Full disclosure: I was that irritating kid who frakking loved the 1986 animated TF movie. I cried when Optimus died. I was obsessed with that flick for an embarrassingly long period of my adolescence (and adulthood if I’m being honest). When it was announced that Michael Bay was making a live action film back in ’06, I figured I would eventually have to capitulate and admit that the new version was better. I was clearly wrong. The first film was –at best- tolerable. Tolerable in the way that The Phantom Menace is tolerable (which is to say, unlike Star Wars Episodes 2 and 3, TPM is at least a FILM). I wouldn’t call Transformers ’07 better than Transformers ’86, but they’re at least comparable. Transformers ’07 suffered from lackluster performances, a pretty bad script, and action scenes that didn’t always focus enough on the GIANT EFFING ROBOTS. Apologies for the caps-lock-rage there, but I cannot emphasize enough how irritating it was to watch that movie. You wait for an hour for a robot battle, and then the camera focuses on Shia LeBouf running away from it. Goddamn pointless, you ask me. Anyway, aside from all that, the movie had some charm and a pretty excellent final battle. So, like I said: tolerable.

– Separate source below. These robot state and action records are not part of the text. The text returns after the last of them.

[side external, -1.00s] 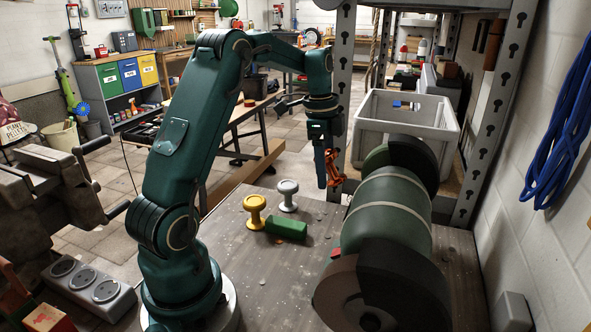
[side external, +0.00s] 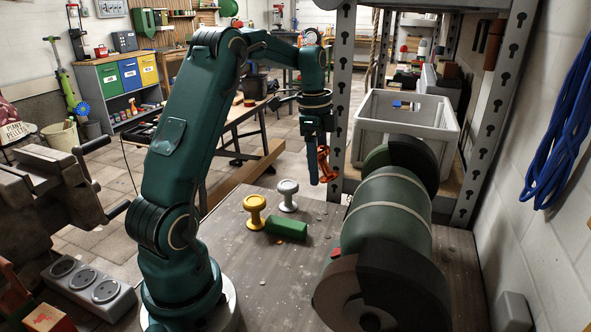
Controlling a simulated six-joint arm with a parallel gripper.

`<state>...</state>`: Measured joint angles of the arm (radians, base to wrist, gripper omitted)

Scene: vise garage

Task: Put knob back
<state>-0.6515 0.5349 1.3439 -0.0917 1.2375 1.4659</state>
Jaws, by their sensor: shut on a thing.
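My gripper (side external: 320,172) hangs pointing down above the far edge of the workbench, in front of the grey shelf post. It is shut on an orange-red knob (side external: 324,158), which shows just right of the near finger and is partly hidden by it. The knob is held clear of the bench top. A yellow spool-shaped knob (side external: 255,211) and a silver one (side external: 288,195) stand upright on the bench, below and left of my gripper. A green block (side external: 287,229) lies beside them.
A green bench grinder (side external: 388,219) fills the right of the bench (side external: 266,290). A grey open bin (side external: 403,134) stands on the shelf behind it. A dark vise (side external: 50,195) and a grey block with round discs (side external: 92,284) are at left.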

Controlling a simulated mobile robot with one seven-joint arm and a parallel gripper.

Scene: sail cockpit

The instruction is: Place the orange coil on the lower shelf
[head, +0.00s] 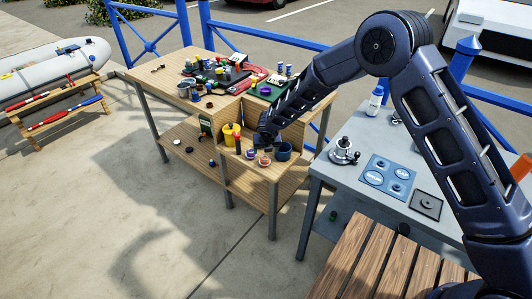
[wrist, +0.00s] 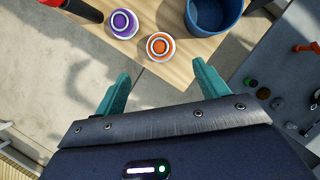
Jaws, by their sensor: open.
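The orange coil (head: 265,160) lies near the front edge of a small wooden surface on the bench. In the wrist view the orange coil (wrist: 160,46) is a round orange and white ring, just beyond my fingertips and roughly centred between them. My gripper (wrist: 160,72) is open, with two teal fingers apart and nothing between them. In the head view my gripper (head: 264,143) is dark and sits just above and behind the coils. The lower shelf (head: 240,182) is a wooden board under the bench, with a few small items towards its left.
A purple coil (wrist: 123,23) lies left of the orange one, and a blue cup (wrist: 213,14) stands to its right. A yellow container (head: 231,134) stands further left. The bench top (head: 160,81) is crowded with tools. A grey table (head: 345,178) stands at right.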

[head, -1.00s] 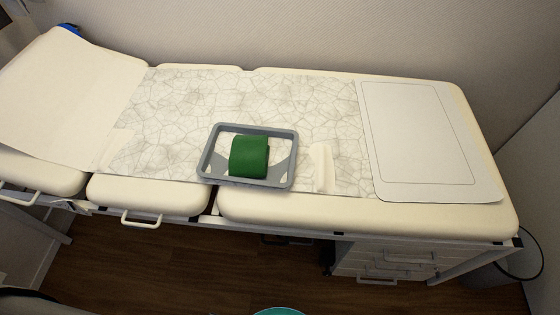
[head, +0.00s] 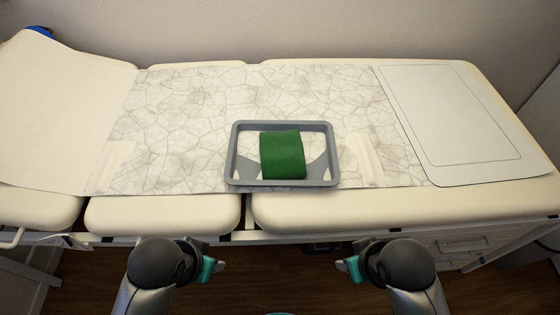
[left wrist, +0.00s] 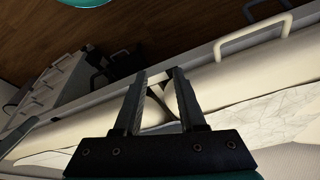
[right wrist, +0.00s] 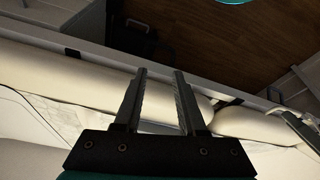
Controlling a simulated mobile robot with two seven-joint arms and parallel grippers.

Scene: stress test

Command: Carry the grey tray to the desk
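The grey tray (head: 281,184) is a rectangular frame with raised rims. It lies on a marbled sheet (head: 195,120) on the padded cream couch, near its front edge. A green folded block (head: 283,155) sits in the tray. In the head view my left gripper (head: 215,265) is in front of the couch edge, left of the tray. My right gripper (head: 345,264) is in front of the edge, right of the tray. Both are apart from the tray. In the wrist views the left fingers (left wrist: 157,80) and the right fingers (right wrist: 160,75) stand apart with nothing between them.
A pale outlined board (head: 450,120) lies on the couch at the right. Flat pale strips (head: 367,160) lie beside the tray. The raised cream headrest (head: 60,110) is at the left. Drawers (head: 460,244) stand under the couch at the right.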

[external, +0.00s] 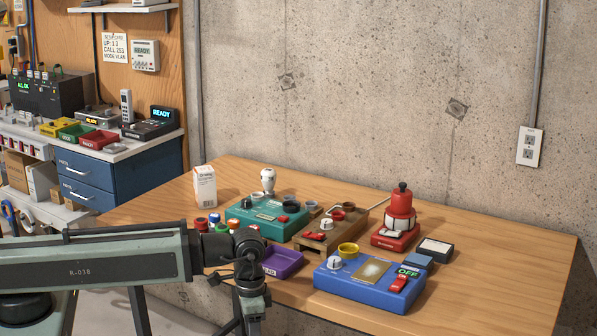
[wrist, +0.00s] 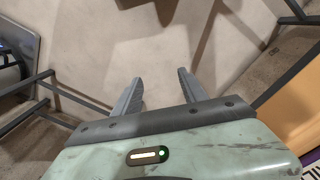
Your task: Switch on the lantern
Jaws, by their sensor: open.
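The red lantern (external: 400,212) stands upright on a red base (external: 395,236) toward the back right of the wooden table in the external view. Its base has a light-coloured label on the front; whether it is lit is not clear. My gripper (external: 254,325) hangs down off the table's front left edge, well to the left of the lantern. In the wrist view my gripper (wrist: 160,95) has its two fingers spread with nothing between them, above the floor. The lantern is not in the wrist view.
A blue box (external: 330,284) showing OFF, with a red switch (external: 398,284), stands in front of the lantern. A wooden box (external: 316,241), a teal box (external: 245,218) and a purple tray (external: 283,263) lie left. A dark block (external: 435,248) sits right. The table's right side is clear.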

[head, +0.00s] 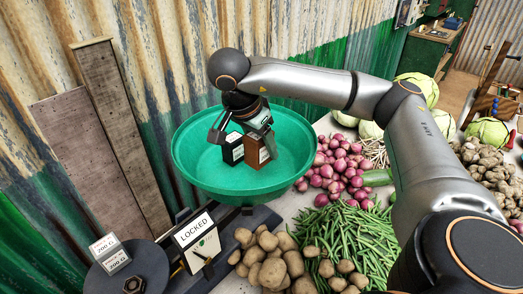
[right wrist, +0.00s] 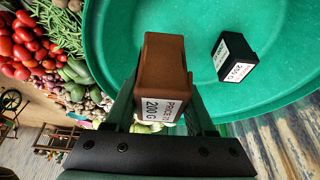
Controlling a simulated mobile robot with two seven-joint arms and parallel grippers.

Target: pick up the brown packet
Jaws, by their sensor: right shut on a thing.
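The brown packet (head: 254,151) is a small upright box with a white label, inside the green pan (head: 190,165). My right gripper (head: 243,137) reaches down into the pan from above and is shut on the brown packet. In the right wrist view the brown packet (right wrist: 166,62) sits between the two fingers of my right gripper (right wrist: 160,98), its label reading 200 G. I cannot tell whether its base touches the pan floor. A black packet (head: 230,150) stands beside it in the pan, apart from it in the right wrist view (right wrist: 235,60). My left gripper is not in view.
A scale with a LOCKED sign (head: 195,230) stands in front of the pan, with grey 200 G blocks (head: 110,250) on a dark plate at left. Potatoes (head: 270,262), green beans (head: 345,235) and red onions (head: 340,165) crowd the right. A corrugated wall (head: 150,60) rises behind.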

Transformers: Revenge of the Fallen is an unmitigated disaster deserving of it’s own article. Suffice to say, everything wrong with the first one is even worse in the second. It’s one of those sequels. Dark of the Moon is even worse. So much so that I couldn’t even finish it. I guess some day I’ll have to try. That will be the hardest Sequel File ever. I’m doing it all for you dear readers. It’s all for you…

And that brings us to Age of Extinction, starring Marky Mark. And somehow, despite all odds, this movie is actually kind of excellent. It’s not quite what I would call a good movie, but it’s an amazingly entertaining bad movie. Unlike the second and third installments, I didn’t find myself wishing it were over every five minutes (the end stretches out for a bit, but not so bad as one would expect). Bay’s manic, full-throttle style is almost masterful as he unapologetically punches his way through the 2½-hour story. The film experience is like taking a 12-year-old to an amusement park just as he’s met the height requirements for every ride: you don’t stop and you barely breathe. It’s as though Bay had a list of beats, dumb jokes, and action set-pieces he wanted to include, and he was damn sure not going to let something like connective tissue get in the way of that.

Connective tissue is the main thing that this movie is lacking. Bay wants to show you the car crashing and rolling, then the characters running away from it. He has no time for shots of people getting out of the car and making sure they’re ok. This is a literal example from the movie, but it’s also a metaphor for his entire style. The film moves so fast that you don’t get many chances to think about how nonsensical the transition is from one scene to the next. Some people would call that bad film-making. I would agree, but I would point out that it is on purpose, and therefore: stylistic.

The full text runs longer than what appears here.